Après avoir présenté ses excuses à Rome en avril 2022 devant les délégations autochtones, le pape François visitera en personne diverses communautés autochtones sur le territoire que l’on appelle aujourd’hui le Canada, du 24 au 29 juillet 2022. Ce sera l’occasion, « une nouvelle fois, d’écouter et de dialoguer avec les peuples autochtones, d’exprimer sa proximité sincère et d’aborder l’impact de la colonisation et de la participation de l’Église catholique dans le fonctionnement des pensionnats autochtones partout au Canada », selon le site de la visite, qui a pour thème « Marcher ensemble ».

Pour mettre cette visite en contexte, nous avons interviewé le père Peter Bisson, SJ, délégué aux relations avec les peuples autochtones de la province jésuite du Canada.

Le P Peter Bisson, SJ

Quels seraient les moments les plus importants de cette visite du pape ? Que faut-il garder à l’esprit ?

Il faut d’abord souligner que le pape visite les Autochtones, et non le Canada.

Le moment le plus important est le premier événement dans la communauté de Maskwacis, pendant la matinée du 25 juillet, sur le lieu d’un ancien pensionnat. C’est là que le pape va présenter les excuses de l’Église. Sinon, il y aura aussi ses interactions dans les grands événements, comme au lac Sainte-Anne, en Alberta, et à Sainte-Anne-de-Beaupré, au Québec, ainsi que la grande messe au stade du Commonwealth, au centre-ville d’Edmonton. Comme on a vu dans la rencontre du pape avec les délégations autochtones à Rome, c’est l’atmosphère et l’attitude personnelle de François qui vont avoir un impact important.

Pendant cette semaine, il sera important d’écouter les discours du pape (parce que ses mots seront très pesés), mais aussi ses commentaires informels, ses réactions, tout comme les réponses des Autochtones et le comportement des foules. D’ailleurs, il faut noter que les personnes non catholiques sont évidemment les bienvenues aux événements.

Enfin, on pourra regarder l’intégration de cérémonies autochtones dans les rites catholiques, surtout la messe.

Quels sont les résultats escomptés de cette visite ?

Après l’événement à Rome, j’ai commencé à voir des énergies se dégager : j’espère qu’après la visite du pape à la fin du mois de juillet, on va voir un peu la même chose. Ce n’est pas tout le monde qui va être content par rapport à la visite du pape ou à ses paroles, à ses messages, mais on va probablement voir une circulation d’énergie beaucoup plus vaste.

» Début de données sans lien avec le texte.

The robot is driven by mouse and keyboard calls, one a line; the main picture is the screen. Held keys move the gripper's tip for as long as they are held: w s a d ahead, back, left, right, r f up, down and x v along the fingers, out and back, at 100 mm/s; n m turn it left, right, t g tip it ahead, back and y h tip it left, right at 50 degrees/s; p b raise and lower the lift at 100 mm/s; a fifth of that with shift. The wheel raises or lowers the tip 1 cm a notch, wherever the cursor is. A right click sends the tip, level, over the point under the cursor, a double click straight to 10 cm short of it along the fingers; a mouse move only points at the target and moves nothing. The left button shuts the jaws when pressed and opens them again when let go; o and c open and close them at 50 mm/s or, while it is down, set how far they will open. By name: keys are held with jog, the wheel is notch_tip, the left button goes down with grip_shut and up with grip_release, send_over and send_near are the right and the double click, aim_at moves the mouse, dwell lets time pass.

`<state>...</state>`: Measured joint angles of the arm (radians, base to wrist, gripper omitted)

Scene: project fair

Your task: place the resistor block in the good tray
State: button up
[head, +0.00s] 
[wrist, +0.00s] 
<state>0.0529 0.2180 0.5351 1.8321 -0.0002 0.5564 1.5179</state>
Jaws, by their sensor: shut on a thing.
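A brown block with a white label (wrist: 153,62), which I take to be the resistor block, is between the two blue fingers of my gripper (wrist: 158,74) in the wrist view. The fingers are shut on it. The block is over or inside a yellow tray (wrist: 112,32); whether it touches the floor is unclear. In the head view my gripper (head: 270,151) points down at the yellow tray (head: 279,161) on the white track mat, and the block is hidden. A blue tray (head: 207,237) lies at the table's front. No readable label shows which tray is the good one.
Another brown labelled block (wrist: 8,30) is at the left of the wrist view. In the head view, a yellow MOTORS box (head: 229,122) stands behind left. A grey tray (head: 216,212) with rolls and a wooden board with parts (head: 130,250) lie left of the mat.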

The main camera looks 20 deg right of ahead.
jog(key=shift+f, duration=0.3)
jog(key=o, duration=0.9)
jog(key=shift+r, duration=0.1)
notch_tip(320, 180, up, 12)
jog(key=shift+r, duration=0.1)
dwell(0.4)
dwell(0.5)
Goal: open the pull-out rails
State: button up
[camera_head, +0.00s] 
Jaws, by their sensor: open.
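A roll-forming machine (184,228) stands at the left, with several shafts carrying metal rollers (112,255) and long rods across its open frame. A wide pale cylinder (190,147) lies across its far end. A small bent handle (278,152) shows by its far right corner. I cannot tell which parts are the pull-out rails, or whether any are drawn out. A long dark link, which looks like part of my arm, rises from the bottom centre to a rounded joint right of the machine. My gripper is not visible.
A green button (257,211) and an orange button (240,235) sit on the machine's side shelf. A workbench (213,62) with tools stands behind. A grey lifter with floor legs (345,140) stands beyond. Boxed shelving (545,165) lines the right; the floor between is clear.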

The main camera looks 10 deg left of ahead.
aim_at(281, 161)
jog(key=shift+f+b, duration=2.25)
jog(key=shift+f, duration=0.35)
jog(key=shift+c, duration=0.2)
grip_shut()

J’espère personnellement que les leaders de l’Église catholique au Canada, et surtout nos évêques, vont profiter de cet événement et du travail du pape pour vraiment renforcer le travail de réconciliation entre l’Église et les peuples autochtones.

Comment, selon votre connaissance, les Autochtones catholiques perçoivent-ils cette visite ?

Positivement : c’est un moment important pour les Autochtones catholiques, et un moment de guérison aussi, quoique pas pour tous. D’ailleurs, le pape peut présenter ses excuses, mais le pardon n’est pas automatique, c’est un acte libre.

Mais juste le fait que les blessures soient reconnues par une personne aussi importante que le pape, cela signifie beaucoup : c’est une reconnaissance à plusieurs niveaux de l’expérience des Autochtones.

La visite de François est aussi un encouragement et un appui important pour les Autochtones catholiques.

Pourquoi la présence du pape sur ce territoire est-elle importante ? Comment s’inscrit-elle dans le contexte de la Commission de vérité et réconciliation ?

C’est important pour le pape de présenter ses excuses sur le territoire des Autochtones, en face de personnes autochtones, et non seulement à Rome. Faire cela dans des contextes autochtones, se présenter vraiment chez eux, vivre des cérémonies avec des Autochtones, c’est très important et cela crée des liens. Il sera important que nos leaders catholiques au Canada continuent ce que le pape va commencer.

La visite du pape répond à l’appel 58 de la Commission de vérité et réconciliation, même si sa venue a pris plus de temps que ce qui était demandé. J’ai eu l’impression que le pape était très ouvert à recevoir une invitation. Ce délai s’explique plutôt par le fait qu’il fallait une invitation des évêques comme collectivité. Les évêques n’ont pas pu trouver ensemble le moment juste pour inviter le pape jusqu’à aujourd’hui. Plusieurs peuvent dire qu’ils ont trop attendu.

Comment voyez-vous la relation entre l’Église et les peuples autochtones sur ce territoire ? Comment peuvent-elles évoluer ?

J’espère que les liens entre l’Église et les peuples autochtones soient faits de partenariat et d’égalité. Cela va prendre beaucoup de temps : par exemple, ce n’est pas partout que l’Église est à l’aise avec l’intégration de cérémonies autochtones au sein de la messe.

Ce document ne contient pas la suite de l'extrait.